Deforestation affects the animals which don’t get the spotlight as well. “If you lose orangutans, you lose the 40 types of plants that are grown through their digestive systems,” Rosalia Setiawati of WRC mentions. Sihite agrees: “Orangutans are the gardeners of the forest.” If we lose orangutans, the entire forest ecosystem will change in ways we can only predict. More rescue and rehabilitation centers are needed to Support law enforcement and to house greater numbers of homeless animals.

How You Can Help

There’s no time to wait for boycotts on palm oil to become effective. Every day spent waiting to shift demand and supply by boycotting is a day in which 25 orangutans are lost. Companies and policies must directly eradicate unsustainable sources of palm oil from their supply chains.
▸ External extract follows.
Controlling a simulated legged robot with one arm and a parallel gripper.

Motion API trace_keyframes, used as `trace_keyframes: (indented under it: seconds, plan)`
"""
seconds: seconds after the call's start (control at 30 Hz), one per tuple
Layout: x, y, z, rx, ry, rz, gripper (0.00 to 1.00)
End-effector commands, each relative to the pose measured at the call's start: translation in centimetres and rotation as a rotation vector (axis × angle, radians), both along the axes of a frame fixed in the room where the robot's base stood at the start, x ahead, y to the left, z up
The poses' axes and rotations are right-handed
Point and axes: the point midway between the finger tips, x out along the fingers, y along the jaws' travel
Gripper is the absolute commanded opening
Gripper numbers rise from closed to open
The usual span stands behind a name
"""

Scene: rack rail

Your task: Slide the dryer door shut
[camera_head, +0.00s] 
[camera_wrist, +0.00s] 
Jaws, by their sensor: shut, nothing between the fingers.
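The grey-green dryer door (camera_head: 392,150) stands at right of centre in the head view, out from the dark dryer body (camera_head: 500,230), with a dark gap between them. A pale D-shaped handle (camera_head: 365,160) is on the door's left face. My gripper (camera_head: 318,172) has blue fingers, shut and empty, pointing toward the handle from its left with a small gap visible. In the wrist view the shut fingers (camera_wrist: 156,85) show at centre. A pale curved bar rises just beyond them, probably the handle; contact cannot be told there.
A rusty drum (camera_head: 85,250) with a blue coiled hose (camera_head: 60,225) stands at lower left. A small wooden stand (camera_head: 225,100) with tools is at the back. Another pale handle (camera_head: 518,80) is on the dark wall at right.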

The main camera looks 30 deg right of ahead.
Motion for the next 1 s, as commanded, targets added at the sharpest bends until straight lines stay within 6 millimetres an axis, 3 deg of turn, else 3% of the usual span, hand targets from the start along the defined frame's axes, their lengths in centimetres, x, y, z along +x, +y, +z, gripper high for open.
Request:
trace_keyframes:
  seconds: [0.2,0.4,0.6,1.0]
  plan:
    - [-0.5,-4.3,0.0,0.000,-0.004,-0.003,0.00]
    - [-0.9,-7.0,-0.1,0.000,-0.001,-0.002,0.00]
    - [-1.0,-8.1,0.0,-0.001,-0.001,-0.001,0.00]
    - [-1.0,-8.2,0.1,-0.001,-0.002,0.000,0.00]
More than a decade ago, Friends of the Earth campaigned for a year to pressure Tesco and other retailers (by even protesting outside storefronts) to develop a framework to certify sustainable palm oil and require product labeling for consumers to know the source of their palm oil and its harm to orangutans. 
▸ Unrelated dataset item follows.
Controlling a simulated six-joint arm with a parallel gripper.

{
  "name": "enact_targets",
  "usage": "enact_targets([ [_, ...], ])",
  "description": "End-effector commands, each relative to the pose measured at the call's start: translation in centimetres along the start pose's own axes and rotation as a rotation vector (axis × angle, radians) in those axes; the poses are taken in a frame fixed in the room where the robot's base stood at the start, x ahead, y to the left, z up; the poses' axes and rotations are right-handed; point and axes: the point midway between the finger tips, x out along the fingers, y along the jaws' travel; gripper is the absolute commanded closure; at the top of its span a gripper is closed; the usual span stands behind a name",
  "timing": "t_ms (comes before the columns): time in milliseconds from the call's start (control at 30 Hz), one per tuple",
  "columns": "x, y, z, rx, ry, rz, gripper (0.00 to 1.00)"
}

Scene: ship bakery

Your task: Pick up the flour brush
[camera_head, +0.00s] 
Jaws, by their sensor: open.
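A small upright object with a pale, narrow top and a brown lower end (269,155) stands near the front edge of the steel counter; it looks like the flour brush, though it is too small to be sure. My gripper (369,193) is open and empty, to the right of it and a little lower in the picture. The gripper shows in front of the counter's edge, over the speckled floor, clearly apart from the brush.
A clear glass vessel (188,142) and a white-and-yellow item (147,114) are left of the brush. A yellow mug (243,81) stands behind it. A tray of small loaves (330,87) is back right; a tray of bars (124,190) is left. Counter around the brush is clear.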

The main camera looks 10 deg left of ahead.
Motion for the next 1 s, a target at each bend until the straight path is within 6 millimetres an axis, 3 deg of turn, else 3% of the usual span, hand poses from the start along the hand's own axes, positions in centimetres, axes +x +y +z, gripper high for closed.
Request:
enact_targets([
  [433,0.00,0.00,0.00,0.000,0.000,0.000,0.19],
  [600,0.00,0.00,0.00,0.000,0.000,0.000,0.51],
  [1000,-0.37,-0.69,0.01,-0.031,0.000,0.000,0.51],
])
On a positive note, Whole Foods has been a leading voice against unsustainable palm oil since 2009 when the health food company announced a pledge to use only third party certified sources of sustainable palm oil by 2012.

There are a few things that consumers can quickly do to identify when a product contains palm oil, and avoid it:

  • Firstly, palm oil is often disguised as a vegetable oil in prepackaged foods.
  • Palm oil is high in saturated fats; if a food contains greater than 40 percent saturated fat, it likely contains palm oil.
  • Opt for products that clearly state the type of oil e.g. sunflower oil, canola oil, coconut oil.
  • Install the PM Haze eco cart web plug to your browser. It is a Google plugin designed to help people shop sustainably on e-commerce sites and be informed when their selected products contain unsustainable palm oil.

It will require tireless advocacy to not only raise awareness, but to get businesses on board to change their policies, their supply chains, and even their ingredients. Kristianto would be more than happy to put himself out of a job if this were to be successful. He says, “I believe Conservation is not about how much we rescue the orangutans. It’s about how much people care about them. Conservation is successful when you don’t have to rescue them anymore.”

The race to save Indonesia’s orangutans is a challenge for Indonesia to balance its frenetic economic development with a dire need for Conservation. Partnerships are essential to save Indonesia’s national gem, as well as the other hundreds of species of animals suffering from habitat loss. Their Conservation does not always lead to full rehabilitation and release. Many of WRC’s orangutans and other animals are too old to be released back into the wild and must remain in captivity as permanent residents. 

The pressures on Indonesia’s forests are complex. Fires resulting from slash-and-burn practices ravage all forms of life. To combat deforestation and biodiversity loss, the United Nations dedicated Goal 15 of the Sustainable Development Goals to life on land. These targets focus on Conservation efforts and halting illegal wildlife trafficking by 2020. 

Despite the efforts to produce sustainable palm oil, multiple conferences and summits, and the formation of international organizations, the goal of achieving a sustainable form of palm oil is far off.

Just a few months into 2020, we see fires decimating millions of acres of land in Australia. The haze is a human-driven phenomenon. It is not an annual yet unpredictable occurrence we wait for and lament about, like a monsoon season. It will take a great deal more of stricter law enforcement and supply chain shifts to stop burning the homes of orangutans and countless other species – but this is something we have complete control over.